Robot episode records
---

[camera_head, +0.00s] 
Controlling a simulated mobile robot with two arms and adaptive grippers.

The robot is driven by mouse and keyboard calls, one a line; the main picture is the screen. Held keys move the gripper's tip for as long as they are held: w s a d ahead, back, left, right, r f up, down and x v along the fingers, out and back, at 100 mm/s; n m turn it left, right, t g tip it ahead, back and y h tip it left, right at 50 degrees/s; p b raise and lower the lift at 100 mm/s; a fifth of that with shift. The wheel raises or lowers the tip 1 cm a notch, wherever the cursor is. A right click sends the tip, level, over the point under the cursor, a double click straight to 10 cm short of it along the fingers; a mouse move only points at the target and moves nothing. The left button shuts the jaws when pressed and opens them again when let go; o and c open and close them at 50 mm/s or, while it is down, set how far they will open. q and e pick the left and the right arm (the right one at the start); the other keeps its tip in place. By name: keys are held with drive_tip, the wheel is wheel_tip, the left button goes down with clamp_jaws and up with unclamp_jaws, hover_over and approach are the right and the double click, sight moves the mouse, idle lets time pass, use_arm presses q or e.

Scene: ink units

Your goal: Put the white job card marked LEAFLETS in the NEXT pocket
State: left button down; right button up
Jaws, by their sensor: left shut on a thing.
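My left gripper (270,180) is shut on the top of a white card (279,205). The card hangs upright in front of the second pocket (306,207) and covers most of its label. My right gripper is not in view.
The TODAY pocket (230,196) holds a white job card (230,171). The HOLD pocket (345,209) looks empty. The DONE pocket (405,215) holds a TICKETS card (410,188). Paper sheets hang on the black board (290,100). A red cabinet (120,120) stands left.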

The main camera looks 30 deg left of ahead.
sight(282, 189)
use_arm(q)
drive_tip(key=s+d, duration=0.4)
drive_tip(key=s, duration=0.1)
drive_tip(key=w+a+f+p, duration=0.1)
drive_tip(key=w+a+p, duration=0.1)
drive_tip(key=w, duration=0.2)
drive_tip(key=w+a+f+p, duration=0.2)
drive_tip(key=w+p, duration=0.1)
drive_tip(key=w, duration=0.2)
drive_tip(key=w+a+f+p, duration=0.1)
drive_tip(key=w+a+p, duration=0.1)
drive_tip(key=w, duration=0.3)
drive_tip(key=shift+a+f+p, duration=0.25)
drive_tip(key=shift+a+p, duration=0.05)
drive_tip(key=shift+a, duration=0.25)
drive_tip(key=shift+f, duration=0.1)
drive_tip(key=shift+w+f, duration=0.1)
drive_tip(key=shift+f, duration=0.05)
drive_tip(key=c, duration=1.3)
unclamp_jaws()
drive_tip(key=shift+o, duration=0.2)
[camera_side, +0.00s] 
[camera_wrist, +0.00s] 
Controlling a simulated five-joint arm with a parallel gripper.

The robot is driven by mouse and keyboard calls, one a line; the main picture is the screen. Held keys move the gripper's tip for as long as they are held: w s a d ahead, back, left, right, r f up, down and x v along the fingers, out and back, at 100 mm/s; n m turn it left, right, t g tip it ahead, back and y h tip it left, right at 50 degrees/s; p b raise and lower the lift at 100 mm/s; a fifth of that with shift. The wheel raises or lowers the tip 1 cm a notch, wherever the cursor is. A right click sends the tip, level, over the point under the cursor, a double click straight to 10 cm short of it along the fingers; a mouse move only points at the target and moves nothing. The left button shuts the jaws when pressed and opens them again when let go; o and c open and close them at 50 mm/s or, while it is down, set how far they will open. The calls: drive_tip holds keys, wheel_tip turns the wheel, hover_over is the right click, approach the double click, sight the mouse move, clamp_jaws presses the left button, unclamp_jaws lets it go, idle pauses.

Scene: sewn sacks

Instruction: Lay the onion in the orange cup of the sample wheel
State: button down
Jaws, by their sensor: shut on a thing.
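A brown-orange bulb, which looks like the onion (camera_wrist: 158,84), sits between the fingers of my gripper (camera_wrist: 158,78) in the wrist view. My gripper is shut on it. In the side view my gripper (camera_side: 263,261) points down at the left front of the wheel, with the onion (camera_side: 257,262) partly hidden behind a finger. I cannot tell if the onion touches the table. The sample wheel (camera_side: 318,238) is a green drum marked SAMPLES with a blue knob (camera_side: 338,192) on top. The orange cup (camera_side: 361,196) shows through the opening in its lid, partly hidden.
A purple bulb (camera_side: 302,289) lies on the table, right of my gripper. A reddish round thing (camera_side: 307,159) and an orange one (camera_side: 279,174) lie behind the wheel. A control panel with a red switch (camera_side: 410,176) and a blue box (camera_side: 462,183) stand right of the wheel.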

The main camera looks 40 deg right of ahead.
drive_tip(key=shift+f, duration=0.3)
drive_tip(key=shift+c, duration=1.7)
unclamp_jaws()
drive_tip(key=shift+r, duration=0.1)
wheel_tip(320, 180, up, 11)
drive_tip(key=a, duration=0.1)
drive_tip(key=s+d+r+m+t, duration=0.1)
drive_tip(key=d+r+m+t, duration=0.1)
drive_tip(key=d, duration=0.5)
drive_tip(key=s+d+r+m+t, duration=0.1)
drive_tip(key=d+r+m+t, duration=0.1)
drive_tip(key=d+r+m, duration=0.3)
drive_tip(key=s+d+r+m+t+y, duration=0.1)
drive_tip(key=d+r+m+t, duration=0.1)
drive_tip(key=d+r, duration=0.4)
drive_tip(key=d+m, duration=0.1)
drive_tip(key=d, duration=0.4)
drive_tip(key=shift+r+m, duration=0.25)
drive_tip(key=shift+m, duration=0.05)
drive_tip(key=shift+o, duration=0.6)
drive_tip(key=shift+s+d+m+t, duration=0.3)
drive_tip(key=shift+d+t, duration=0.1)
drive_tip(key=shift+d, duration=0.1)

---

**Exercise requirements:**
Locate and copy each line in the data above that includes the word "State".

**Finished task:**
State: left button down; right button up
State: button down

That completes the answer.